Tuesday, March 29, 2005

Subway Suicide

I got to work 35 minutes late this morning--all of it spent in transit (about double the normal commute time from 14th Street). After sitting on one subway for 15 minutes at Penn Station growing increasingly impatient--and, in the aftermath of 9/11, concerned--the conductor announced that my train, along with all others on this line, were not only backed up but going express and skipping Columbus Circle, the station I usually get off at to go to work, due to "police activity." Bad news. That's a euphemism the MTA uses for everything from train accidents to subway shootings to suicides--none of them good (especially when they happen at your stop).
A few minutes later we flew through my station, which was decorated with bright yellow police tape, and one more before finally stopping at 81st Street--more than 20 blocks from my office. Nearly the entire car of commuters emptied out, crossed the platform and descended the stairs to the downtown train line, which we'd been told would be stopping at the station. Of course, as soon as we all reached the downtown platform, there was an announcement that uptown service had returned to normal. Too late for us. "If I'd been a little later, I would have gotten to work a little earlier," one man joked to a friend as we boarded a downtown train.
When we finally arrived at Columbus Circle, the cops had left and the TV cameras were just arriving. (I was met by an NBC camera as I walked up the stairs of the subway station, grumbling under my breath about the extra long commute). I was not alone. A few other colleagues had been rerouted too, and we all walked into the lobby at the same time. All of us were complaining about the unreliability of the subway service (in January, service on both the A and C lines were suspended then delayed for weeks when a fire in subway station knocked out an estimated 600 relay signals used to direct trains) and the inconvenience of being rerouted, when the security guard looked up. "It was a suicide," he said. "Someone jumped in front of the C train."
We all went silent. Spending an extra 20 minutes on the subway didn't seem so bad compared to spending any time under the subway.

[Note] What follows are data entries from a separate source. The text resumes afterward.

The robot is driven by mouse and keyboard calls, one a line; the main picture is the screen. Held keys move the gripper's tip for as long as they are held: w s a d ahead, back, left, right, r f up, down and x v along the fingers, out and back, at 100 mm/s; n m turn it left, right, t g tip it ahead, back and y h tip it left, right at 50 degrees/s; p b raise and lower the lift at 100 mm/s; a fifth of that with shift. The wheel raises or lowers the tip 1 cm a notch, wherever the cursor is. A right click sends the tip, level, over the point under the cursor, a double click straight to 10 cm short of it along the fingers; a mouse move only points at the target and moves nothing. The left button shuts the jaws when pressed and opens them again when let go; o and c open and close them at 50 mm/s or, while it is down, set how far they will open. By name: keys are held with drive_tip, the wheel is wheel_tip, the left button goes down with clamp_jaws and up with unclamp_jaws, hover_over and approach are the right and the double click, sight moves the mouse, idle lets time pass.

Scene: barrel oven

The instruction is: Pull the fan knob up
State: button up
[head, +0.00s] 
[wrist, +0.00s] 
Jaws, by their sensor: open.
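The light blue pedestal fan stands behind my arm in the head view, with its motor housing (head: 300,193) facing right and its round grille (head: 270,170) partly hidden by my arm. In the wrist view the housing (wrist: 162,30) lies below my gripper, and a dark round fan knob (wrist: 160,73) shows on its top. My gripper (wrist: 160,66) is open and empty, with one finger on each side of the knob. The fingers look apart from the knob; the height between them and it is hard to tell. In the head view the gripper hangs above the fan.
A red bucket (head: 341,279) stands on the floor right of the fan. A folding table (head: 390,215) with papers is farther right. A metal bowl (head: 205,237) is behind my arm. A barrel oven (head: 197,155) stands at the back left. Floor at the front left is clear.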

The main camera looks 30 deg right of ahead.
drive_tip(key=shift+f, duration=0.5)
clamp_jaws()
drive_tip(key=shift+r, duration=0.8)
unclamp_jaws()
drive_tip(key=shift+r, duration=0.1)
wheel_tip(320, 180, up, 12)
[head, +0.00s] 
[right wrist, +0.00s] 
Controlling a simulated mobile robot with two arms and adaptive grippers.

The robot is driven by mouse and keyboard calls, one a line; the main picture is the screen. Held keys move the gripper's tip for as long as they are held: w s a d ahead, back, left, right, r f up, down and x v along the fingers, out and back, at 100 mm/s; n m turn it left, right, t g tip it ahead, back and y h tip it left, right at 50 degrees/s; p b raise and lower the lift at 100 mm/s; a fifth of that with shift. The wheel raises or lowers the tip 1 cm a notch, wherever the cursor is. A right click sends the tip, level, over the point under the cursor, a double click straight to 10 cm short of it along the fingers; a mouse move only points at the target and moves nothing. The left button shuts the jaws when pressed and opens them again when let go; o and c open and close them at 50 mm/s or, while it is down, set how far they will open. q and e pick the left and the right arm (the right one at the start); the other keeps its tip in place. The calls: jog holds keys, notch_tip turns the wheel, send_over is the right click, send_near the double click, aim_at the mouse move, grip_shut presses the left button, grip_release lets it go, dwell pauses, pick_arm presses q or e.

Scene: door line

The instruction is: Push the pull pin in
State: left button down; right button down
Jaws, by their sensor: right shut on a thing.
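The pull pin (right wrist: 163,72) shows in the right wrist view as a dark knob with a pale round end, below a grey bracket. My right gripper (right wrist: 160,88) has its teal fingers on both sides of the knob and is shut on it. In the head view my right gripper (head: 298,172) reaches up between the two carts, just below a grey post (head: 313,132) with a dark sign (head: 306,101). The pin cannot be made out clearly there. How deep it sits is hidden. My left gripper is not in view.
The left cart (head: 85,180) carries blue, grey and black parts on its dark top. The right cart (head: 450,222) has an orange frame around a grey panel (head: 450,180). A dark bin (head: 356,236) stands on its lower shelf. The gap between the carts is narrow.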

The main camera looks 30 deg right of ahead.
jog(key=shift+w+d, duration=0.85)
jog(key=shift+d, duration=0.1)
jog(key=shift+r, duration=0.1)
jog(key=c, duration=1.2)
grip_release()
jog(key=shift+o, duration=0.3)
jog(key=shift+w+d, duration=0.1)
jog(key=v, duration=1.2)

Finally, one cynical colleague piped up. "I feel bad for the guy, but I wish he'd done it during off-peak hours."
According to police statistics, subway trains struck 80 people in 2003 and 75 people in 2004, accounting for about 40 deaths each year (yes, believe it or not--some people actually survive a collision with a subway). If the "police activity" today truly was a suicide, it would be at least the 8th one this year.